Aspect 24. The method of any one of aspect 19 to 23, wherein the vapor-generating fluid is water and the gas is nitrogen.

Aspect 25. A vapor introduction system comprising: a vapor engine of any of the preceding aspects in fluid communication with a mixing unit, wherein the mixing unit comprises: an inlet for receiving vapor from the vapor engine; an inlet for receiving inert gas from an inert gas source; an internal volume in fluid communication with the inlet for receiving vapor and the inlet for receiving inert gas, wherein the inert gas and vapor are adapted to mix in the internal volume; and an outlet for delivering the mixture of inert gas and vapor out of the internal volume.

Aspect 26. The vapor introduction system of aspect 25, wherein the mixing unit further comprises an inlet for receiving one or more additives. Aspect 27. The vapor engine of aspect 26, wherein the additive comprises flavoring.

Aspect 28. The vapor engine of aspect 26, wherein the additive comprises terpenes.

[0050] The use of “a” or “an” are employed to describe elements and components of the embodiments herein. This is done merely for convenience and to give a general sense of the description. This description should be read to include one or at least one of and the singular also includes the plural unless it is obvious that it is meant otherwise.

[0051] Still further, the figures depict embodiments for purposes of illustration only. One of ordinary skill in the art will readily recognize from the foregoing discussion that the alternative embodiments of the structures and methods illustrated herein may be employed without departing from the principles described herein.
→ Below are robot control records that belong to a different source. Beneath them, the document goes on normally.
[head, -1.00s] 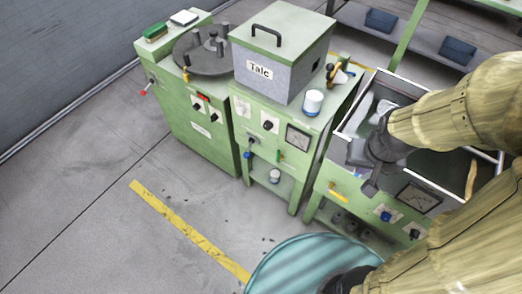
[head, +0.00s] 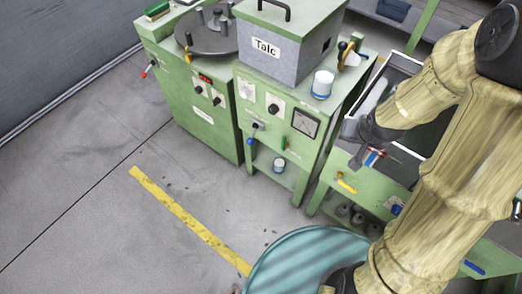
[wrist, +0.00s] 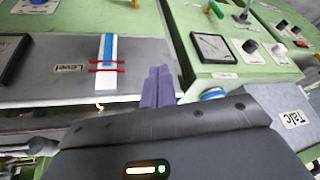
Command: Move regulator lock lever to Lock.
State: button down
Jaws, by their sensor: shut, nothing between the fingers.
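No label in these frames identifies the regulator lock lever. In the head view, small levers show on the green machine fronts: one with a blue end (head: 251,137), a green one (head: 284,142), a yellow one (head: 347,186) and a red-ended one (head: 149,70). My gripper is at the right-hand machine in the head view, by a blue, white and red gauge (head: 375,157); its fingertips are hard to make out there. In the wrist view its purple fingers (wrist: 157,88) are together and empty, just right of the "Level" gauge (wrist: 105,62).
A grey box marked "Talc" (head: 289,48) stands on the middle machine, with a white and blue cup (head: 322,84) beside it. A teal round surface (head: 300,262) is at bottom centre. The floor (head: 90,200) at left is clear.

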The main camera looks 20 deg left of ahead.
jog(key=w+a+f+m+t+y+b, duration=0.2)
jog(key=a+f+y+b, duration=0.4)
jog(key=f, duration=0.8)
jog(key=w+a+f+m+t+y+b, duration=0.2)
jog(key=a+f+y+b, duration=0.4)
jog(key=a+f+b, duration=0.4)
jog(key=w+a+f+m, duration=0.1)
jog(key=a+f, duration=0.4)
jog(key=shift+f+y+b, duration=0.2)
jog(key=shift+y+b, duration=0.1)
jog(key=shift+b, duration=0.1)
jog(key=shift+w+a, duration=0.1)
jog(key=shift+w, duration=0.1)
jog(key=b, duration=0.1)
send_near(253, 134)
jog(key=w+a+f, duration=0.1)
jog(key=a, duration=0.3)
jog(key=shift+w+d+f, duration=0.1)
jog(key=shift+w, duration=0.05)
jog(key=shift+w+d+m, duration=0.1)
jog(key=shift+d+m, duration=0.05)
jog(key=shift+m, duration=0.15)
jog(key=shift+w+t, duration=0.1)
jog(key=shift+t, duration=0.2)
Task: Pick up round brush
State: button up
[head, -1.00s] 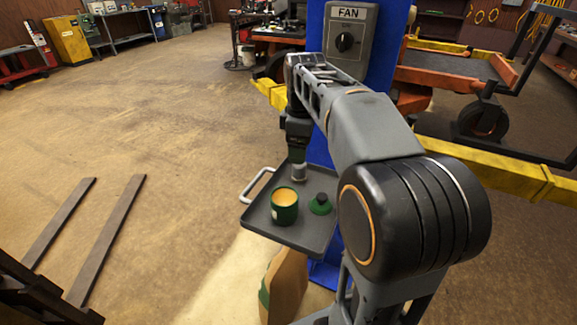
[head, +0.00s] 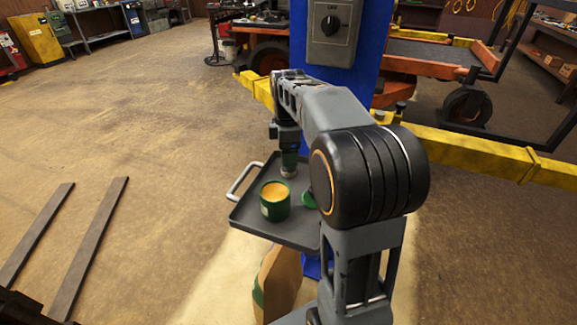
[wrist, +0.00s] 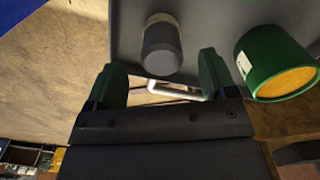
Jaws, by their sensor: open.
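A small grey cylinder with a pale end stands on the tray, seen in the wrist view (wrist: 162,48) and the head view (head: 289,172). It may be the round brush; I cannot tell for certain. My gripper (wrist: 163,82) is open and empty, its two green fingers apart. The grey cylinder lies beyond the fingertips, roughly between their lines, and I see no contact. In the head view my gripper (head: 289,160) is close over it. A green disc-like piece (head: 309,199) is beside it, partly hidden by my arm.
The dark tray (head: 248,217) has a pale handle (head: 240,184) and is beside a blue post (head: 335,70) with a switch box. A green tin with orange contents (head: 274,204) stands on it, also right of my fingers in the wrist view (wrist: 262,62). Open floor lies left.

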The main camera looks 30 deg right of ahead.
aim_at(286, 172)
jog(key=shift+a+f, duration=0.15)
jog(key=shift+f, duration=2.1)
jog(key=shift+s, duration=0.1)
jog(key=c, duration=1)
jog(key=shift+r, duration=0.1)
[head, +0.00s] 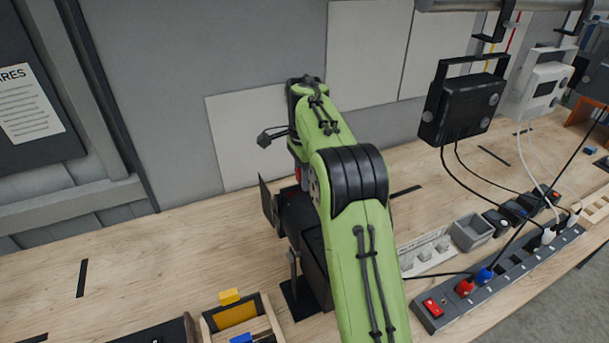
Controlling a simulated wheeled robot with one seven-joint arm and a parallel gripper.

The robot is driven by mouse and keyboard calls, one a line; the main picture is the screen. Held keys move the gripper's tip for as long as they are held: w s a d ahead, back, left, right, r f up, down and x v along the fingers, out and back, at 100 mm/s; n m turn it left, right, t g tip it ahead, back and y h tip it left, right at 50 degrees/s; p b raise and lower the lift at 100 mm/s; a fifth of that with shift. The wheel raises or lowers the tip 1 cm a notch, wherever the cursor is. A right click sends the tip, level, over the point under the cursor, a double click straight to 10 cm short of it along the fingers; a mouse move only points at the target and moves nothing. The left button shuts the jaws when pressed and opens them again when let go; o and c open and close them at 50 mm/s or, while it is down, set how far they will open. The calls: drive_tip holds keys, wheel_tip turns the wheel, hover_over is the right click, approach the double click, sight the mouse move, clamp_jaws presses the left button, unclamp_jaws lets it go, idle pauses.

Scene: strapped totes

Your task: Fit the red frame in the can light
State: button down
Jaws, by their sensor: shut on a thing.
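The can light (312,262) is black and stands on the bench on a dark base, with a flat black flap sticking out at its left. My green arm covers its right side. My gripper (300,167) is mostly hidden behind my arm, just above the top of the can light, and is shut. A small red patch beneath it is the visible part of the red frame (298,177), in my jaws. The fingertips are hidden, and I cannot tell whether the frame touches the light.
A wooden box (208,320) with yellow and blue pieces stands in front of the light. A power strip (500,275) with plugs, a grey box (471,232) and cabled lamps (462,105) are to the right. The bench at left is mostly clear.

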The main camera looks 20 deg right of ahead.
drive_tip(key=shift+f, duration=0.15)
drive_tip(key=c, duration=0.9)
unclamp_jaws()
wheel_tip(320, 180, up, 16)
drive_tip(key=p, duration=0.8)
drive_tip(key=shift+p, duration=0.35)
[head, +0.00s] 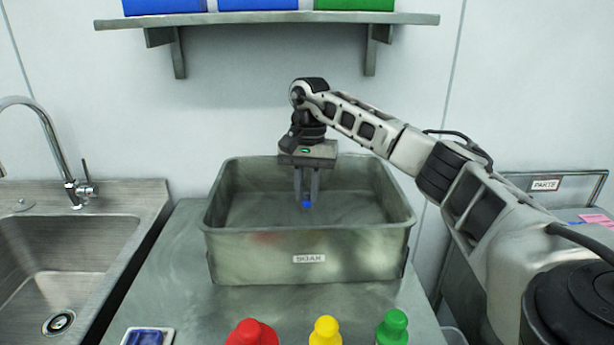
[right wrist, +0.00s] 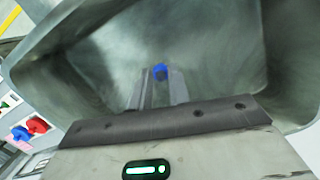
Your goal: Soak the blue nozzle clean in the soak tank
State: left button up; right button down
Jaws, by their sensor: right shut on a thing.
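The soak tank (head: 310,241) is a grey metal open-topped tub with a small label on its front, standing on the counter. My right gripper (head: 307,200) points down inside the tank's opening, shut on the small blue nozzle (head: 307,205). The nozzle also shows at the fingertips in the right wrist view (right wrist: 159,71), with the tank's inner walls (right wrist: 215,50) around it. The nozzle seems to hang above the tank floor; I cannot tell how deep any liquid is. My left gripper is not in view.
Red (head: 251,333), yellow (head: 325,331) and green (head: 393,328) capped items stand at the counter's front. A blue-topped tray (head: 148,337) lies front left. A sink (head: 65,260) is left, a PARTS sign (head: 545,185) right. A shelf (head: 270,19) hangs above.

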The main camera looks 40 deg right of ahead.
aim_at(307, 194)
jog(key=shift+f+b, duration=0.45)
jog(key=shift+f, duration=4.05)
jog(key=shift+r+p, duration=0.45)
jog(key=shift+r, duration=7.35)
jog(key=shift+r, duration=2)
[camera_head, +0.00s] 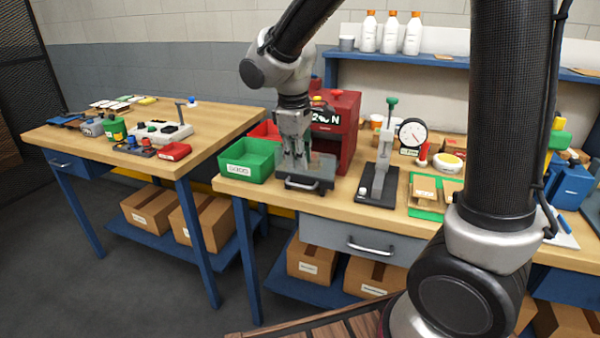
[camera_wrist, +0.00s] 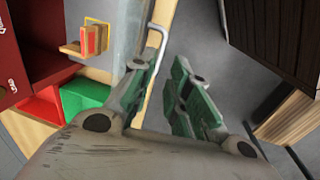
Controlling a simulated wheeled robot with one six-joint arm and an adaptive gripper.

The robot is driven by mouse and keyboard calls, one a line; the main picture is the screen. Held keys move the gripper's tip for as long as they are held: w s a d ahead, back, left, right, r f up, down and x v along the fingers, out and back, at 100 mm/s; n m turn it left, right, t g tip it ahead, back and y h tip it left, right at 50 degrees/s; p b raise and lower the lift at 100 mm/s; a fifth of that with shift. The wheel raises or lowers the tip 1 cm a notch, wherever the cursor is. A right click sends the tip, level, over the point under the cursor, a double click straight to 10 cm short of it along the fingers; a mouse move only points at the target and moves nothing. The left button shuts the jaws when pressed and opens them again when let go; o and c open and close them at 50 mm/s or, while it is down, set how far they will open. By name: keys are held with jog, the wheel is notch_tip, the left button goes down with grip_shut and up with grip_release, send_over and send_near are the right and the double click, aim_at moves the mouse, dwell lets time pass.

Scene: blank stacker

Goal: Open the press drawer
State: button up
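The press is a red box-shaped machine (camera_head: 347,125) on the right-hand workbench, with its front partly hidden by my gripper. Its dark, low drawer (camera_head: 326,172) sticks out at its foot, with a pale bar handle (camera_head: 301,185) on the front. My gripper (camera_head: 297,165) points down just above and at the drawer's front. In the wrist view my green-padded fingers (camera_wrist: 163,88) stand apart. The handle (camera_wrist: 161,42) runs through the gap, close to the left finger. I cannot tell whether they touch. The red press body (camera_wrist: 30,45) is at the left.
A green bin (camera_head: 247,162) stands left of the press, and a red bin lies behind it. A stand with a green knob (camera_head: 379,170) and a dial gauge (camera_head: 411,133) are to the right. The bench's own grey drawer (camera_head: 345,238) is below.

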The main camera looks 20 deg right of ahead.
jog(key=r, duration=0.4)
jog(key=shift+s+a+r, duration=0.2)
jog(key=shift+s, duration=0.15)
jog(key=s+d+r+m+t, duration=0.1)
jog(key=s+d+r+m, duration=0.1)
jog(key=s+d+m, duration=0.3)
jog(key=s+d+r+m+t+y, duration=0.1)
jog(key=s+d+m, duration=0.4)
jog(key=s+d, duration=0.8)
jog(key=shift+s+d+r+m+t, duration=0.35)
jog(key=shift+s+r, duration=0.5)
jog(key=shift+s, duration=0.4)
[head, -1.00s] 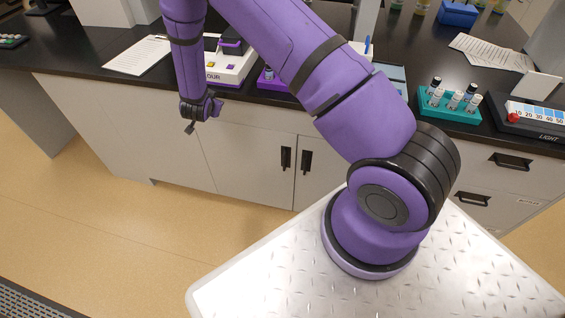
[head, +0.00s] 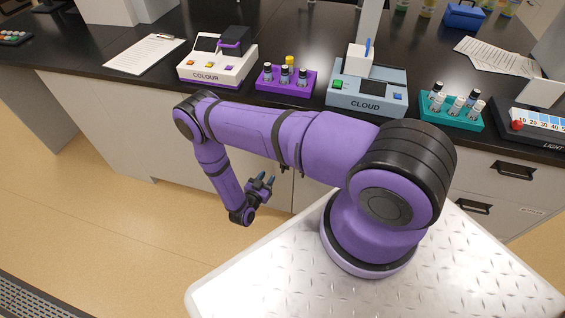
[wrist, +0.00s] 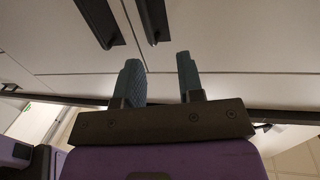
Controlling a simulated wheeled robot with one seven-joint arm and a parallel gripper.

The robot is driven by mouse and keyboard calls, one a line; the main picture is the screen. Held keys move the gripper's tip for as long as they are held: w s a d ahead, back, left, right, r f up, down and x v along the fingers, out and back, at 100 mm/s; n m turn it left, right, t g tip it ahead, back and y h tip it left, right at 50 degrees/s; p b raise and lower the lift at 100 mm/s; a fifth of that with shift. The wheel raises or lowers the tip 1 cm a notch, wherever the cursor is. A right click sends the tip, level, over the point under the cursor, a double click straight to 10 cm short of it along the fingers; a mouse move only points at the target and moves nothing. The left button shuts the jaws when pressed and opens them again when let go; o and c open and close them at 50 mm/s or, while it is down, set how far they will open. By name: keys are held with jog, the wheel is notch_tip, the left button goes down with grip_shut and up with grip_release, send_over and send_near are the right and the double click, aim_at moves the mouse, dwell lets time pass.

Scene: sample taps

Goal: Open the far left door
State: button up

[0052] Thus, while particular embodiments and applications have been illustrated and described, it is to be understood that the disclosed embodiments are not limited to the precise construction and components disclosed herein. Various modifications, changes, and variations, which will be apparent to those skilled in the art, may be made in the arrangement, operation, and details of the method and apparatus disclosed herein without departing from the spirit and scope defined in the appended claims.